В Черновцах погрома не было.
В 1926 году, когда Владимир Репта умер, Якову Стеюку было 11 лет. Он вспоминал, как всех учеников еврейской гимназии, в том числе и его, вывели на улицу прощаться с митрополитом.
У Лёвы срывается голос, он смущённо улыбается - старею, что ли. Шура гладит его по руке. У Шуры тонкие длинные пальцы, голубые глаза и рыжие конопушки. Я так и вижу, как её бабушка, такая же высокая статная красавица, раскатывает слоёное тесто для маины - мясного пирога с вермишелью и яйцом. Размеренное движение её рук - самое средоточие жизни, её суть и предназначение. Рука, раскатывающая тесто. Рука, качающая колыбель. Рука, отводящая беду.
Справившись с волнением, Лёва продолжает:
- Путь от собора, где отпевали митрополита, и до кладбища проходил в стороне от главной синагоги. И раввины вынесли Тору на улицу, по которой проходила похоронная толпа.
- Тору ведь не выносят из синагоги? - уточняю я.
- Никогда!

Канада - страна сиплого октябрьского неба, пёстрой россыпи рябиновых ягод и зеркальных облаков: посмотришь вверх и обязательно поймаешь своё отражение. Небо здесь низкое, медлительное, кажется - его накинули на города, чтобы им было не так холодно.
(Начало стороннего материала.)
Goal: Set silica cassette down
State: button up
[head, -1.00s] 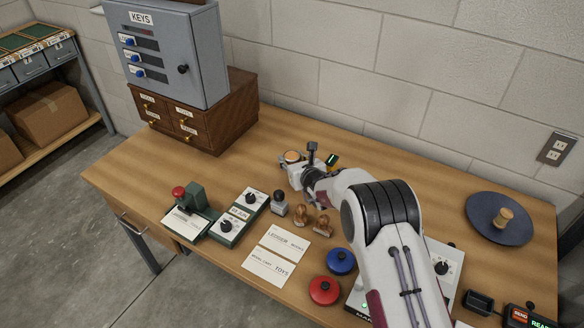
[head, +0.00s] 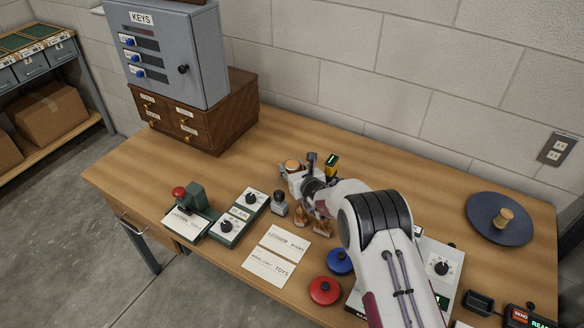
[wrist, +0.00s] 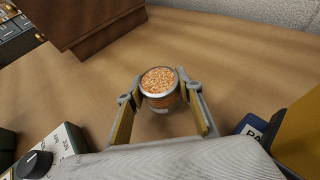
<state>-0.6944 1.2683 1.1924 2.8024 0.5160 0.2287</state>
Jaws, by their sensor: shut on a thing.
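The silica cassette (wrist: 160,84) is a small round cup with a pale rim, filled with orange beads. In the wrist view it sits upright between the two fingers of my gripper (wrist: 165,100), which is shut on it. In the head view the cassette (head: 292,165) shows at the far end of my gripper (head: 293,172), over the rear middle of the wooden table (head: 225,165). I cannot tell whether its underside touches the table. My arm hides part of the table to the right of it.
A yellow device (head: 332,163) with a green display stands close to the right of my gripper. A dark wooden drawer unit (head: 205,120) stands at the back left. Bare table lies between it and the cassette.

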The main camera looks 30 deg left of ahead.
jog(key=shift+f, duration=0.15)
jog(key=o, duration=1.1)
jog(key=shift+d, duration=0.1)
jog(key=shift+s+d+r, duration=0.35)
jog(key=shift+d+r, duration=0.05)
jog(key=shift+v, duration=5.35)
Весёлый работник монреальской таможни озабоченно спрашивает, перекатывая на ладони несколько бутылочек с женьшеневой настойкой: «Что это такое?» Моего английского хватает только на «чайный концентрат». Молодой человек с уважением цокает языком. Узнав, что я прилетела из России, с гордостью выдаёт три русских слова: «Ахуэц, спасиба и дасвидани». Мой смех, наверное, слышно на том конце аэропорта.
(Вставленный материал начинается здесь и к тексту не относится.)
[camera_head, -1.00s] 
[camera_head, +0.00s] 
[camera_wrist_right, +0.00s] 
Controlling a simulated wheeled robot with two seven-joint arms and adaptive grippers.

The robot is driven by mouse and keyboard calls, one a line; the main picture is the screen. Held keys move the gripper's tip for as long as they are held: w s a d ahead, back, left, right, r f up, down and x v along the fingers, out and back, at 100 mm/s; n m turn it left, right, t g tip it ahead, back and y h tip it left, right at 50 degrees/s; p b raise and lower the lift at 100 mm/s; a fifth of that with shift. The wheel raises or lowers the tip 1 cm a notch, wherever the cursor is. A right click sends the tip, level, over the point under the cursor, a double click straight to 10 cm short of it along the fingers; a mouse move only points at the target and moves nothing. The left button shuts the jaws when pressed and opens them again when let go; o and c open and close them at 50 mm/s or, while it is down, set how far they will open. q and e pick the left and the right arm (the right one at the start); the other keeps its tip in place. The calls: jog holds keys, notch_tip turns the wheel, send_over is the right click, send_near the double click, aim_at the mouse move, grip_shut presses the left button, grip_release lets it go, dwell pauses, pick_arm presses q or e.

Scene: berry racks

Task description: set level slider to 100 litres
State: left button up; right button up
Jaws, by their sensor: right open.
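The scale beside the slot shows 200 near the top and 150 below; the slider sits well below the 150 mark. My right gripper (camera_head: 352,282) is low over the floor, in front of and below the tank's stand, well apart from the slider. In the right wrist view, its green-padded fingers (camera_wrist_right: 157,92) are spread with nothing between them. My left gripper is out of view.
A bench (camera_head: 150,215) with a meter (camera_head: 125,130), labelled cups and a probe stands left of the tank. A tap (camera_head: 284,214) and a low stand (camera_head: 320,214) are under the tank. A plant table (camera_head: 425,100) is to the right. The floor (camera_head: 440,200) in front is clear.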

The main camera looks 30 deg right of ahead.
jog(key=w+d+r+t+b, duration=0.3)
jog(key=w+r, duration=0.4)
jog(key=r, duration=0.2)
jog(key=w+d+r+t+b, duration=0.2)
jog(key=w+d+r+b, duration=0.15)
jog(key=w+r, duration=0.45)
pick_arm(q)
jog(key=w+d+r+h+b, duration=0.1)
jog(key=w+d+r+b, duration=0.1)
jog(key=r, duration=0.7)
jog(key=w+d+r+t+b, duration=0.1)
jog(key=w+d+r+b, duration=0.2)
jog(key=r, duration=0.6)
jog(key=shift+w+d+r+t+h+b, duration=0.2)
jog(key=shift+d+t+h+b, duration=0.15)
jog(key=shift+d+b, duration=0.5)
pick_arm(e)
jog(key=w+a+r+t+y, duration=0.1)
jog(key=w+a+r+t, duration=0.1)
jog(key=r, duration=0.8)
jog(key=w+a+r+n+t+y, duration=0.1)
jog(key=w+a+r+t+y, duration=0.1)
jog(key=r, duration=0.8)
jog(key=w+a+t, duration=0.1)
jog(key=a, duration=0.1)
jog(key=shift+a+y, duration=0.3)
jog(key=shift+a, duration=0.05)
Пока я лечу в Бостон, там, в Черновцах, живут своей трогательной жизнью герои рассказов Маруси. «Янкель, инклоц ин барабан!» - кричит Матвей брату с румынского берега Прута, и Янкель приводит к реке целый оркестр, чтобы поиграть на барабанах, а старенькая мама Ева Наумовна, навсегда разлученная с сыном границей, разглядывает своего Янкеля в бинокль, слушает, как он играет, смеётся и плачет. Смеётся - и плачет.

Бутылочек с женьшеневой настойкой хватает на весь мой американский тур. Последнюю откупориваю уже в Нью-Йорке, в день вылета в Москву.